WASHINGTON (Reuters) - Executives from rating agencies Standard & Poor's and Moody's Investors Service are scheduled to testify on Wednesday on attempts to reform the credit rating industry and the role it is playing in the U.S. debt ceiling debate.
A House Financial Services subcommittee said on Tuesday Deven Sharma, president of McGraw-Hill Cos Inc unit Standard & Poor's, and Michael Rowan, global managing director for the commercial group at Moody's Corp's Moody's Investors Service, will appear before the panel.
U.S. lawmakers are trying to close in on a deal to raise the $14.3 trillion U.S. debt limit by August 2 and avoid a credit default.
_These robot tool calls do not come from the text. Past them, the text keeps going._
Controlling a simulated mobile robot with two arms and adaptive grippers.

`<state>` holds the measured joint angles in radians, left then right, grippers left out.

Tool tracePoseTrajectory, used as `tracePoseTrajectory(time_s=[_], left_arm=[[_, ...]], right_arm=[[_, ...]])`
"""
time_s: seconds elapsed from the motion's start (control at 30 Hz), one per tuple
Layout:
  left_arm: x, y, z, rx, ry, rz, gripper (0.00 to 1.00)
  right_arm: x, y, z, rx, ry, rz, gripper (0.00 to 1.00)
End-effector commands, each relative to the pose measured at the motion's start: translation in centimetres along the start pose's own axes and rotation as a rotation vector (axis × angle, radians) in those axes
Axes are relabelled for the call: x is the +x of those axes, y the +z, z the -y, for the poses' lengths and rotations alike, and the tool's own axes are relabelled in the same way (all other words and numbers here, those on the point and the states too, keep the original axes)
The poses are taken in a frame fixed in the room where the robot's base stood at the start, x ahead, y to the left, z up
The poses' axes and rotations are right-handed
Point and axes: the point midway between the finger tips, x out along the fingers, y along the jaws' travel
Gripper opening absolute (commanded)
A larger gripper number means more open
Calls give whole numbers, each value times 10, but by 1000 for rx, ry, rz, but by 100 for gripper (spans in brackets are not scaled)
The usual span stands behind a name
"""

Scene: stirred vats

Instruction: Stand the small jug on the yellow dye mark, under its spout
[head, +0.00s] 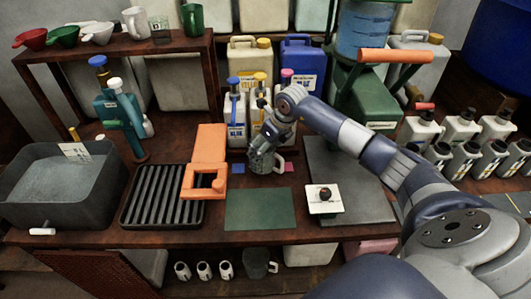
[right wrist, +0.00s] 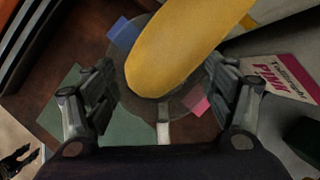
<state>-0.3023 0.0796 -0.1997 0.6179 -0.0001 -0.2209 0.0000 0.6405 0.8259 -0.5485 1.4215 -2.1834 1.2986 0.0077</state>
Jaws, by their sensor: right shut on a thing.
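The small jug (head: 263,163) is grey, with its handle to the right in the head view. My right gripper (head: 264,150) is shut on it, with a finger on each side in the right wrist view (right wrist: 160,108). The jug looks upright, between the blue mark (head: 237,168) and the pink mark (head: 289,167), below the yellow-capped bottle (head: 259,100). I cannot tell whether the jug touches the table. A large yellow part (right wrist: 185,45) covers much of the jug from above in the right wrist view.
A green mat (head: 260,210) lies in front of the jug. An orange stand (head: 205,165) is close on the left, beside a ribbed black tray (head: 162,196). A white tile with a dark knob (head: 324,199) lies right. Blue-capped (head: 235,110) and pink-capped (head: 287,90) bottles flank the yellow one.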

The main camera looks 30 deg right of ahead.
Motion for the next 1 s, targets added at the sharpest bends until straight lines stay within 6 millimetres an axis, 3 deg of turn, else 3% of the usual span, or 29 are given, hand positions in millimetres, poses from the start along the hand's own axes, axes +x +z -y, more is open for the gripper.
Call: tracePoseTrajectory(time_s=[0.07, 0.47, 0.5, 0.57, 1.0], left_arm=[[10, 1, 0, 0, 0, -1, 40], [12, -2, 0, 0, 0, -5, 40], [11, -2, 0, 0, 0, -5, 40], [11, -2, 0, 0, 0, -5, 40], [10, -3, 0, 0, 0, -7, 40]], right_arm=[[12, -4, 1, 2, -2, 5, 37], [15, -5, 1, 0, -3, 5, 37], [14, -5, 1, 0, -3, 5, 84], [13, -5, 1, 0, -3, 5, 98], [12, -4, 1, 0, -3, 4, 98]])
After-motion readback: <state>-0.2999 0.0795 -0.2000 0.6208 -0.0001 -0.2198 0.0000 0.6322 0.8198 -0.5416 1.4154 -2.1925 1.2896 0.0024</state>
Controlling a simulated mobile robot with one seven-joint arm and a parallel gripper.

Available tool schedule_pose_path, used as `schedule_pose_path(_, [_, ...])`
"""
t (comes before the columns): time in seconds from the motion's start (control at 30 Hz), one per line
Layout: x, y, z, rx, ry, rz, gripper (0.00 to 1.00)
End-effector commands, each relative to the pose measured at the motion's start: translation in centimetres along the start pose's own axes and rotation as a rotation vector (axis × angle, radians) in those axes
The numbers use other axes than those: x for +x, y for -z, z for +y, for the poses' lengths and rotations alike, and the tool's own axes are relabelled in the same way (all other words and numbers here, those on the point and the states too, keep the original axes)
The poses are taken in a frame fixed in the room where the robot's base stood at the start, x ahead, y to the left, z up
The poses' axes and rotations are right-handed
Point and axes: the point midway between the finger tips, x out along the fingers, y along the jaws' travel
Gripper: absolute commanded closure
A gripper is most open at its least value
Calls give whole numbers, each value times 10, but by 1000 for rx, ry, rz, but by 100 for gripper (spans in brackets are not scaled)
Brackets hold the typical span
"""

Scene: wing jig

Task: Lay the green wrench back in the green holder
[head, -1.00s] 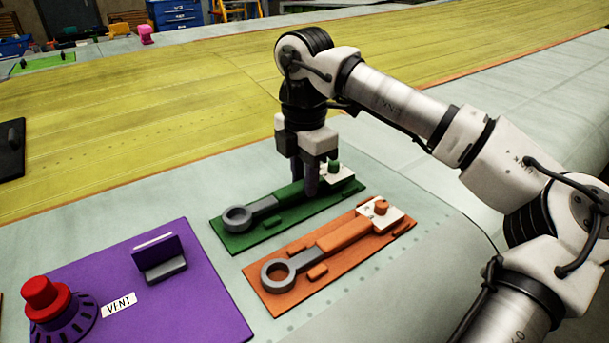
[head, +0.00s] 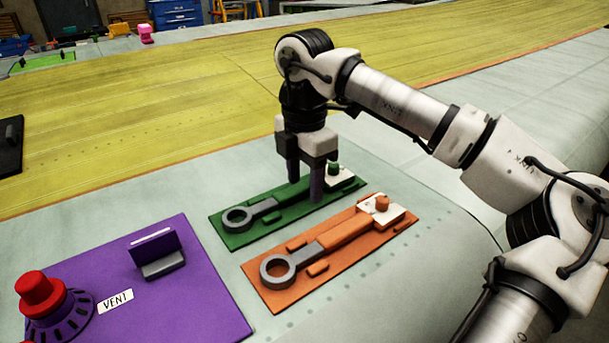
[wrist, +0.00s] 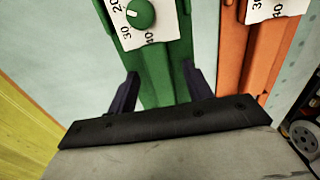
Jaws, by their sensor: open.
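The green wrench (head: 265,208) lies in the green holder (head: 237,239), its grey ring end at the left and its green handle running to the right. My gripper (head: 304,190) is open, with its fingers apart on either side of the green handle and low over the holder. In the wrist view my gripper's dark fingers (wrist: 160,92) stand either side of the green handle (wrist: 160,65), with gaps visible. A green knob (wrist: 140,13) on a white dial plate shows at the handle's far end. The palm hides part of the handle.
An orange wrench (head: 335,240) lies in an orange holder (head: 285,302) close in front of the green one. A purple panel (head: 190,300) with a red knob (head: 38,290) and a raised bracket (head: 157,253) is at the lower left.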

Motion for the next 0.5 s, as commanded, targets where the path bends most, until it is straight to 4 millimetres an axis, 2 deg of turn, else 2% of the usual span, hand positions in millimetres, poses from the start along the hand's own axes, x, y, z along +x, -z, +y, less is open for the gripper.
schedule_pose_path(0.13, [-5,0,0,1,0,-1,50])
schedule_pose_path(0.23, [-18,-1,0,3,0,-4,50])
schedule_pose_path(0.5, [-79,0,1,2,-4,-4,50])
President Barack Obama warned in a televised address late on Monday that defaulting on U.S. debt obligations would be "a reckless and irresponsible outcome" to the stalemate in Washington. He called for a "fair compromise," and said a temporary extension of the debt ceiling would not solve the problem.
House Speaker John Boehner, the top Republican in the House, followed Obama with a televised response. He agrees the United States cannot default on its debt obligations, but says the American people will not accept an increase in the debt limit without significant spending cuts and reforms.
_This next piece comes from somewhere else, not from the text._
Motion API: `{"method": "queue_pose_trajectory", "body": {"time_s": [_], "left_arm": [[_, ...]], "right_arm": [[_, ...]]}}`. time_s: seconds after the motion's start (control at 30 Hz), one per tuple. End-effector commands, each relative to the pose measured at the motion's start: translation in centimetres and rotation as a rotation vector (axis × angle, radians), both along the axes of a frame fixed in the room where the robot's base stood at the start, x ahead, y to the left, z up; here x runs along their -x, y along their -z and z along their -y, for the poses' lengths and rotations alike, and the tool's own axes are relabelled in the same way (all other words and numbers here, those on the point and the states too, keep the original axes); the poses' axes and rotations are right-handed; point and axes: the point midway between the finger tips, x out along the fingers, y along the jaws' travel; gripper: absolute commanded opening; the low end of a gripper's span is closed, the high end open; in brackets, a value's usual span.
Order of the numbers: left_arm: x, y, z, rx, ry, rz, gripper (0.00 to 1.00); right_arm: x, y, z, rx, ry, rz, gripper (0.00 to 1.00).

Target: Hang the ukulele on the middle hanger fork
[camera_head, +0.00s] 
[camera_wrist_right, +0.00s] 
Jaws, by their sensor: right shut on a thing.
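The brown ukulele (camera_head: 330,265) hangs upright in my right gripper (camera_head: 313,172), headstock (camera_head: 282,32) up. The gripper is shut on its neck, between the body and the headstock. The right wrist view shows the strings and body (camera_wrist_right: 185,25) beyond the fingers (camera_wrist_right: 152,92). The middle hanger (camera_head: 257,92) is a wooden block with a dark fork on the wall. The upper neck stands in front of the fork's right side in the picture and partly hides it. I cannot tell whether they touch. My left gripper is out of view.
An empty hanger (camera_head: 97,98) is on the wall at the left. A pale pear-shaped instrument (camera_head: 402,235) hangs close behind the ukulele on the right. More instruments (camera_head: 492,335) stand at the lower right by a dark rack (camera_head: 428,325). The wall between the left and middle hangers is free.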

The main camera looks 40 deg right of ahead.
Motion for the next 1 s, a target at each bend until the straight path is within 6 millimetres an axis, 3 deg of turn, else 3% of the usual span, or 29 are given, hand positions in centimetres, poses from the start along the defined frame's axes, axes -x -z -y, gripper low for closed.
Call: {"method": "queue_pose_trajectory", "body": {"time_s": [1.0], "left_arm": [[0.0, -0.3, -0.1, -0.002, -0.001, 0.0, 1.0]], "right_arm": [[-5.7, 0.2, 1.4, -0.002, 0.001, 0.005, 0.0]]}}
Sharma was named president of S&P in 2007, five years after joining McGraw-Hill in 2002. He was executive vice president of S&P's investment services and global sales division and prior to that executive vice president of global strategy at McGraw-Hill.
Rowan oversees Moody's management of the relationships with existing issuers, business development and strategic planning. He joined Moody's in 1996 as a senior analyst for leveraged finance from the corporate banking division of Bank of America.